[Source material start]

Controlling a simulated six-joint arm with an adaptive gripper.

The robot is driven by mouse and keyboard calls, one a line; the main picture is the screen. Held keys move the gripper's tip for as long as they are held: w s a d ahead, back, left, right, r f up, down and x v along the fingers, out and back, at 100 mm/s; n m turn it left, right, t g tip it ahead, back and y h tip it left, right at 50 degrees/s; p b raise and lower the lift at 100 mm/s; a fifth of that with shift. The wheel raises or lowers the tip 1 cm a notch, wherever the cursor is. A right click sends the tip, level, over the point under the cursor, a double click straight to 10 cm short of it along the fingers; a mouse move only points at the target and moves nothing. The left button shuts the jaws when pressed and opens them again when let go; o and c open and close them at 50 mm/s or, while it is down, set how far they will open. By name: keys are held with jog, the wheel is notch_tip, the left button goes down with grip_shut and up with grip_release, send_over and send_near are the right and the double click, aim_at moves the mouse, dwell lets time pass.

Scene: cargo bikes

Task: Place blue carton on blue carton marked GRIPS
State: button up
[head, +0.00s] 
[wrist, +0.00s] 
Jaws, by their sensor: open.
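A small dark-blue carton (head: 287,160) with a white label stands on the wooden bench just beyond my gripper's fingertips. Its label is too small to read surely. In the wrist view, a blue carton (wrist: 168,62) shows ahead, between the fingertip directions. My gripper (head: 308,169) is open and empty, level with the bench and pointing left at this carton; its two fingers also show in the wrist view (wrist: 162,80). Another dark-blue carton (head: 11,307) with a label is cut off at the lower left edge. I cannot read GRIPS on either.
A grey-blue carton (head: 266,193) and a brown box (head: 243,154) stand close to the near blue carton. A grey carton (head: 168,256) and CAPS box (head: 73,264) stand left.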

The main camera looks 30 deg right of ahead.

[Source material end]

Given instruction
Transcribe the material above in its entirety. Match it exactly.

Solution to this problem
Controlling a simulated six-joint arm with an adaptive gripper.

The robot is driven by mouse and keyboard calls, one a line; the main picture is the screen. Held keys move the gripper's tip for as long as they are held: w s a d ahead, back, left, right, r f up, down and x v along the fingers, out and back, at 100 mm/s; n m turn it left, right, t g tip it ahead, back and y h tip it left, right at 50 degrees/s; p b raise and lower the lift at 100 mm/s; a fifth of that with shift. The wheel raises or lowers the tip 1 cm a notch, wherever the cursor is. A right click sends the tip, level, over the point under the cursor, a double click straight to 10 cm short of it along the fingers; a mouse move only points at the target and moves nothing. The left button shuts the jaws when pressed and opens them again when let go; o and c open and close them at 50 mm/s or, while it is down, set how far they will open. By name: keys are held with jog, the wheel is notch_tip, the left button goes down with grip_shut and up with grip_release, send_over and send_near are the right and the double click, aim_at moves the mouse, dwell lets time pass.

Scene: cargo bikes

Task: Place blue carton on blue carton marked GRIPS
State: button up
[head, +0.00s] 
[wrist, +0.00s] 
Jaws, by their sensor: open.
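A small dark-blue carton (head: 287,160) with a white label stands on the wooden bench just beyond my gripper's fingertips. Its label is too small to read surely. In the wrist view, a blue carton (wrist: 168,62) shows ahead, between the fingertip directions. My gripper (head: 308,169) is open and empty, level with the bench and pointing left at this carton; its two fingers also show in the wrist view (wrist: 162,80). Another dark-blue carton (head: 11,307) with a label is cut off at the lower left edge. I cannot read GRIPS on either.
A grey-blue carton (head: 266,193) and a brown box (head: 243,154) stand close to the near blue carton. A grey carton (head: 168,256) and CAPS box (head: 73,264) stand left.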

The main camera looks 30 deg right of ahead.

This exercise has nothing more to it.